Le choix de Redon s’explique d’abord par la possibilité, pour couler le verre, d’acquérir le site d’une fonderie d’acier (pièces pour machines agricoles) avec ses ouvriers fondeurs qualifiés, mais aussi par la qualité de l’eau disponible. Hélas la cristallerie ne peut obtenir l’autorisation de l’Etat français de commercialiser les services en verre produits à Redon sous l’appellation « Baccarat » et la société jette l’éponge en 1934. Le site dont elle demeure propriétaire tombe alors en sommeil.
Reste aujourd’hui, comme témoignage de la présence de cette entreprise de l’est, l’environnement paternaliste, propre aux sociétés de l’époque dans le Nord et l’Est de la France : maisons pour les dirigeants, rue de la Maillardaie, maisons pour les contre-maîtres plus un centre pour les apprentis, rue de la Guichardais et rue René-Caro, la cité ouvrière pour les maîtres verriers.

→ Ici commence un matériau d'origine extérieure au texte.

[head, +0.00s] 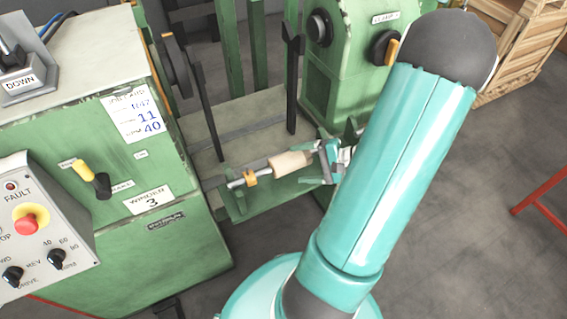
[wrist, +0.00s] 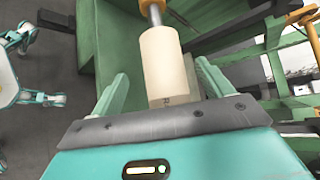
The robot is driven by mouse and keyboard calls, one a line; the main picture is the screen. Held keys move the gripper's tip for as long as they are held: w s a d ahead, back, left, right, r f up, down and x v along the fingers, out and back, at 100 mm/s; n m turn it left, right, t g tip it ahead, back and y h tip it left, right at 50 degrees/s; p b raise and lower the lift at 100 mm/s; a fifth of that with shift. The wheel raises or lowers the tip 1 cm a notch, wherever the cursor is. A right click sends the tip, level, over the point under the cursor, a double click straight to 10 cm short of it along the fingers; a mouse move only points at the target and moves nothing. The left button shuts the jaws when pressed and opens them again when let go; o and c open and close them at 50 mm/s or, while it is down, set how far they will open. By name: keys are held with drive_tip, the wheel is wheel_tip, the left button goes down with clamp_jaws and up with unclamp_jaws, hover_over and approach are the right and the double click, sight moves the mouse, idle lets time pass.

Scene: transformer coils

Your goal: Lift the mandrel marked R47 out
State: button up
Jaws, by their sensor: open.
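A pale wooden mandrel (head: 290,163) lies along a shaft in front of the green winding machine. It also shows in the wrist view (wrist: 166,60), with a small dark mark on its near end that I cannot fully read. A yellow-brown collar (head: 250,177) sits on the shaft at the mandrel's left end. My gripper (head: 325,162) is at the mandrel's right end. In the wrist view its two fingers (wrist: 163,76) stand apart, one on each side of the mandrel. I see a gap at the left finger; contact on the right is unclear.
The green cabinet marked Winder 3 (head: 180,245) stands left, with a paper card (head: 133,115) on it. A green tailstock housing (head: 345,60) and dark upright bars (head: 292,85) stand behind the shaft. A wooden crate (head: 520,50) is at upper right.

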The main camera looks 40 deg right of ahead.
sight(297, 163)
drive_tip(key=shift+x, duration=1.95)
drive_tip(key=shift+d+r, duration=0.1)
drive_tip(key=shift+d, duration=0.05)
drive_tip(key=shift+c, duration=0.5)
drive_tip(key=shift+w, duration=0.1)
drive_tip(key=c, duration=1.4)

4. Green Howards : un des plus fameux et des plus anciens régiments d’infanterie de l’armée britannique. Fondé en 1688 ce régiment a participé pendant 300 ans à toutes les grandes batailles de l’histoire.
5. St Nazaire base de repli anglais : la retraite du second corps de l’armée britannique, commandé par le général Alan Brooke (40 000 hommes) s’effectuera par le port de St Nazaire avec plus ou moins de succès. (Selon la stèle érigée sur le port de St Nazaire, le 16 juin, à 15 km au large, le paquebot RMS Lancaster, attaqués par des bombardiers junker 88, coule avec 6600 hommes à bord. On dénombrera 5200 victimes)
6. Black bass : Le black bass, poisson de la même famille que la perche, est originaire d’Amérique du Nord. L’introduction de ce poisson en France remonte à … 1890 ! Le black bass à grande bouche est inscrit aujourd’hui sur la liste des espèces indigènes des rivières françaises.
7. Soazig Noblet : Soazig Noblet est connue comme harpiste, instrument qui l’a séduit à l’écoute d’un concert d’Alan Stivell (son premier instrument sera d’ailleurs fabriqué par le père de ce dernier, le luthier Georges Cochevelou). Si elle aussi à son tour a enseigné la harpe elle est aussi compositrice pour cet instrument. Instrumentiste et chanteuse elle est la fondatrice en 1968 du groupe trégorois « An Tregeriz », un trio voix-flûte-harpe, qui enregistrera jusqu’en 2001 pas moins de quatorze disques.